TASK DETAILS. Can you pull out each line of the data below that includes the word "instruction"?
## Begin INFORMATION GIVEN
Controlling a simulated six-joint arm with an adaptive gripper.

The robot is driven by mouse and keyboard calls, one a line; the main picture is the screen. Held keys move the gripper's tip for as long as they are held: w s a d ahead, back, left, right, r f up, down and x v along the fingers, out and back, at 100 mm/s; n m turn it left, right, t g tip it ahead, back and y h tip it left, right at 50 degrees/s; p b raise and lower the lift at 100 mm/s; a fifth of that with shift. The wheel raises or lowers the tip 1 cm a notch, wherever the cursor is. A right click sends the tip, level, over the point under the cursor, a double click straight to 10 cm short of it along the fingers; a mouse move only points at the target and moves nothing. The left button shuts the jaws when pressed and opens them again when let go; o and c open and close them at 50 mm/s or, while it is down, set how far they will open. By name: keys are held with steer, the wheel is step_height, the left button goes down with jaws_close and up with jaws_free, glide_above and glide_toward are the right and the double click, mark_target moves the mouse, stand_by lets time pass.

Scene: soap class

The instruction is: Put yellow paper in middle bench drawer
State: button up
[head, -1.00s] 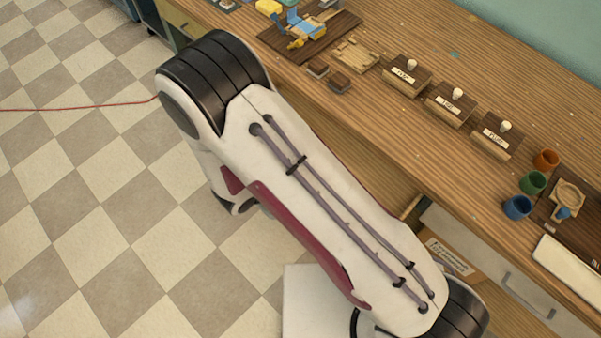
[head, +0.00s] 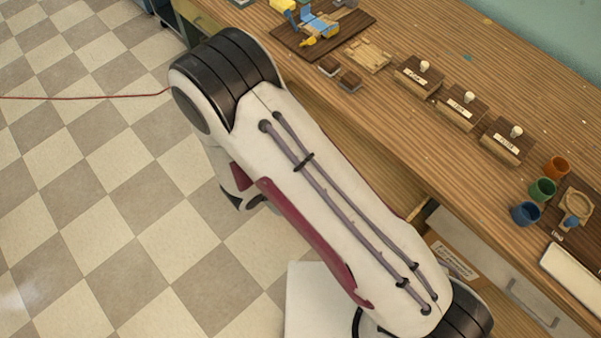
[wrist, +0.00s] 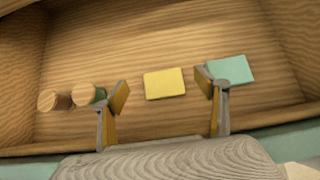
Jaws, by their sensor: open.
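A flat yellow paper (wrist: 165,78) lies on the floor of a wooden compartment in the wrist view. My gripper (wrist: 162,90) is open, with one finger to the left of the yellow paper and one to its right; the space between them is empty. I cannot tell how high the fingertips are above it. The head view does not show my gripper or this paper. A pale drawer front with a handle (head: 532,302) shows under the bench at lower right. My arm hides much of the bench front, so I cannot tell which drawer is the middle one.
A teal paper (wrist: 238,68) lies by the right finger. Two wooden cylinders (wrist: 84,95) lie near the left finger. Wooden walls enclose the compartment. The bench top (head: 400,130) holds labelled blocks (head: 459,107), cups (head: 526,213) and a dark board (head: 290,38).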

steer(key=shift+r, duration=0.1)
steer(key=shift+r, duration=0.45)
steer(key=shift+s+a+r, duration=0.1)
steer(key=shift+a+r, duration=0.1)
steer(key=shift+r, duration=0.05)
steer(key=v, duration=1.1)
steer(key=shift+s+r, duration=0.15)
## End INFORMATION GIVEN
## Begin INFORMATION GIVEN
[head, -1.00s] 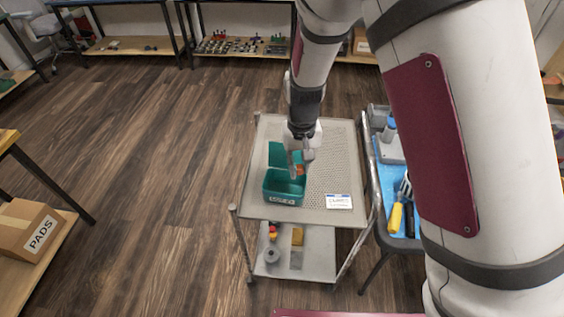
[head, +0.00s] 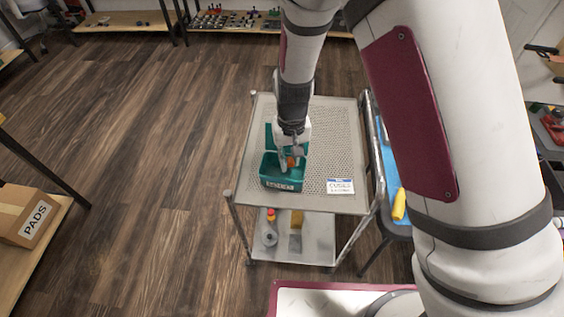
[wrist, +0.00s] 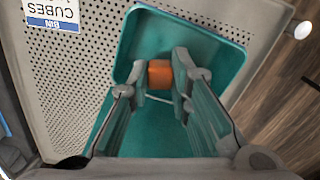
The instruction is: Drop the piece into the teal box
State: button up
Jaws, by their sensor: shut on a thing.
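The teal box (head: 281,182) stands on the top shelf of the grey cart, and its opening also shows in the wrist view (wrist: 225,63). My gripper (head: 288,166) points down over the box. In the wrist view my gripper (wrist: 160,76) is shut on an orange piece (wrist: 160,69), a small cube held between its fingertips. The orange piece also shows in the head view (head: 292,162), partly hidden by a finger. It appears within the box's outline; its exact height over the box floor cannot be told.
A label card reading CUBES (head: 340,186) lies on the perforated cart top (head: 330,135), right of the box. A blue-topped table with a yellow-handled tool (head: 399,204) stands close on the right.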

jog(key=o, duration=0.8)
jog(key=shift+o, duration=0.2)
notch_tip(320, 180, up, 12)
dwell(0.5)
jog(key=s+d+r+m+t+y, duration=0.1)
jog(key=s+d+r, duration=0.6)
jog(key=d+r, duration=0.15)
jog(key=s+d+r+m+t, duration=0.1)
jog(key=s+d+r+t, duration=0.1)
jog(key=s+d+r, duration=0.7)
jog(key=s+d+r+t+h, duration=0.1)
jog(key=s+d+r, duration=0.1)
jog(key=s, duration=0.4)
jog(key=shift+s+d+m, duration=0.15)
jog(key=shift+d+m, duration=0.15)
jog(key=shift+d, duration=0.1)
## End INFORMATION GIVEN
## Begin INFORMATION GIVEN
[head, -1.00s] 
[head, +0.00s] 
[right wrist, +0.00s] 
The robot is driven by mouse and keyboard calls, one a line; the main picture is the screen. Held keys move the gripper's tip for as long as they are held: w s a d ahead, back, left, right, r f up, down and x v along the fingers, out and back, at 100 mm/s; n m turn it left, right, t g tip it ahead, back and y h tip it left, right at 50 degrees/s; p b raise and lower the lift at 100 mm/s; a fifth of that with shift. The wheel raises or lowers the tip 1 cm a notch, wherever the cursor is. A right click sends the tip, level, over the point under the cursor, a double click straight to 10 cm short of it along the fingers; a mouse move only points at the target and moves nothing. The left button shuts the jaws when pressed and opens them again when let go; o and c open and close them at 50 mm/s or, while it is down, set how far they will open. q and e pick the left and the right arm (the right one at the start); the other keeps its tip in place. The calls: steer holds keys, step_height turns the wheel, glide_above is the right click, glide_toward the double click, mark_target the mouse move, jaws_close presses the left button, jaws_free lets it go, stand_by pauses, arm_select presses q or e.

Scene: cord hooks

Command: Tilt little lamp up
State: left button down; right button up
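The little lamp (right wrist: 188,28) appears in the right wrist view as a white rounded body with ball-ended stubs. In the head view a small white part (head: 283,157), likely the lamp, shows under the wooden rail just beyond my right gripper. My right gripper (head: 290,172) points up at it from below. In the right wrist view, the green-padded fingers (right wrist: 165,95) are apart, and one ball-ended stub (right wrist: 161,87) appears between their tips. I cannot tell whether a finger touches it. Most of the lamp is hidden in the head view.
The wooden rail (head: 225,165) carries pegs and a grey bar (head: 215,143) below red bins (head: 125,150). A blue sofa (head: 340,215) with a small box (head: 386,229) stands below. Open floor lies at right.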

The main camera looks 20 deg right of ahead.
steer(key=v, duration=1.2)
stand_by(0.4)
## End INFORMATION GIVEN
TASK SOLUTION.
The instruction is: Put yellow paper in middle bench drawer
The instruction is: Drop the piece into the teal box

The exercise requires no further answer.